Father of one of the Achimota Rastafarian students, Ras Nkrabea has reacted to the Attorney-General’s appeal of the High Court ruling which compelled the Achimota School to admit the students.
Oheneba Kwaku Nkrabea’s father in an exclusive interview with TV3’s George Kwaning said he is more focused on the education of his son who has moved to Ghana International School.
Meanwhile, the CEO of Hempire Agric Ghana Limited, Nana Kwaku Agyemang, said the ego of Achimota School will be bruised again, suggesting that the issue should be a case study for the institution.
Attorney General appeals case
The Achimota School and the Attorney-General have gone back to court to contest the ruling of the High Court that some two Rastafarian students, Tyrone Iras Marhguy and Oheneba Kwaku Nkrabea, be admitted.
The boys had sued the Achimota School Board of Governors, the Minister of Education, Ghana Education Service, and the Attorney General for refusing to enroll them.

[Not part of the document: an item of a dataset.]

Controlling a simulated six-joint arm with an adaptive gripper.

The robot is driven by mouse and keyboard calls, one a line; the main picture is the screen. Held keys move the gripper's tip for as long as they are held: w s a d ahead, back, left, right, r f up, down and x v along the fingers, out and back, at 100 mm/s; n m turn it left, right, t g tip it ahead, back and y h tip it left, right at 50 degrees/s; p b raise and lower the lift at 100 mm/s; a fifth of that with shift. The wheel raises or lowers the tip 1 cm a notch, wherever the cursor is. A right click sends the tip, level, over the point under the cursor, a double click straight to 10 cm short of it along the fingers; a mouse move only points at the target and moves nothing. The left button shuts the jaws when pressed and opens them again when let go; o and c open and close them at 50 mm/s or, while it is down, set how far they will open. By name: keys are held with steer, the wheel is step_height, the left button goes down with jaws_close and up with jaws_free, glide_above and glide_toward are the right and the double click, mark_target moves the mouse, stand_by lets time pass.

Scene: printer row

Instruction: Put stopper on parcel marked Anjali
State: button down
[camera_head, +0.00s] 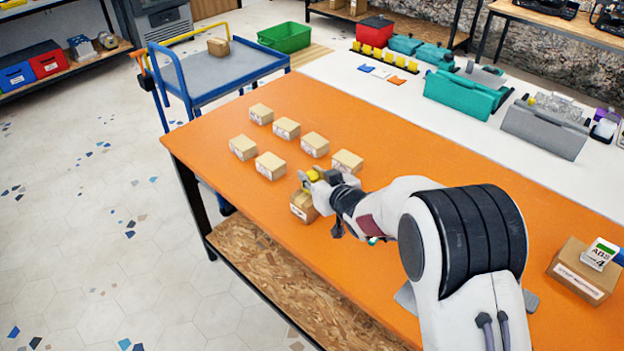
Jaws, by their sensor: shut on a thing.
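My gripper (318,179) is shut on a small yellow stopper (312,175). It holds the stopper over the top of the nearest small cardboard parcel (302,207); I cannot tell whether the stopper touches it. My gripper hides part of that parcel. Several similar parcels stand in two rows on the orange table: one at the back (261,114), others along the right row (286,128) (315,145) (347,161), and two in the left row (243,147) (270,166). Their white labels are too small to read, so I cannot tell which one is marked Anjali.
A larger box (578,277) with a white container (600,254) on top stands at the right. A blue cart (225,75) is beyond the far left corner. The orange table's left end is clear.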

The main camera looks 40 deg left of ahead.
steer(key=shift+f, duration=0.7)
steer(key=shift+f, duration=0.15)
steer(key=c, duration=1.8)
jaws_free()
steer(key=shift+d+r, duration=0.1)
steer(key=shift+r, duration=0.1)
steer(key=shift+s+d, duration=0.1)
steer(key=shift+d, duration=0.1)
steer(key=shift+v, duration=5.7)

The school at the time had said the boys had to cut their dreadlocks, failure of which the school said was at variance with its rules and regulations.
The Human Rights Division of the Accra High Court presided over by Justice Gifty Agyei Addo on May 31, however, ruled that the fundamental human rights of the two students cannot be limited by the rules of the school.
The judge held the view that Achimota School and proponents, including GES and the Attorney General, failed to justify why the two students should not be admitted.
She premised her position on the fundamental human rights guaranteed under the Constitution of Ghana, 1992, especially the boys’ rights to education and their rights to express their religious freedom.
In appealing the case, Achimota School argues that the High Court erred when it held that the rules and regulations of the school with regard to ensuring uniformity in appearance is unlawful and interferes with one’s religious rights.
In view of this, the school is urging the Appeals Court to set aside the judgement of the High Court and order the plaintiffs to comply with the school’s regulations if they choose to be students of the school.
Backing this stance, the AG’s department insists the judge erred in her ruling. The AG further goes on to argue that, the decision by Achimota School does not interfere with the right to the education of the boys.
“The learned Judge erred when she held that the regulation of the 1st Respondent requiring that students keep their hair low amounted to an illegal and unconstitutional attempt to suspend the manifestation of the Applicant’s guaranteed freedom to practice and manifest his religion….
“The learned Judge erred when she held that Respondent’s actions of asking the Applicant to step aside during the registration process are a violation of his right to dignity especially when the 2nd Respondent had disputed the veracity of that fact,” parts of the appeal by the AG’s office stated.
In March this year, Achimota School issued admission letters to the two students but indicated that they would only be enrolled on the condition that they shave their dreadlocks in accordance with the School’s academic regulations.
However, an Accra High Court has ordered Achimota School to admit the two Rastafarian students it denied enrollment.
The Governing Board of the Achimota School subsequently announced its decision to appeal the ruling by the Human Rights Division of the Accra High Court, ordering it to admit the two Rastafarian students.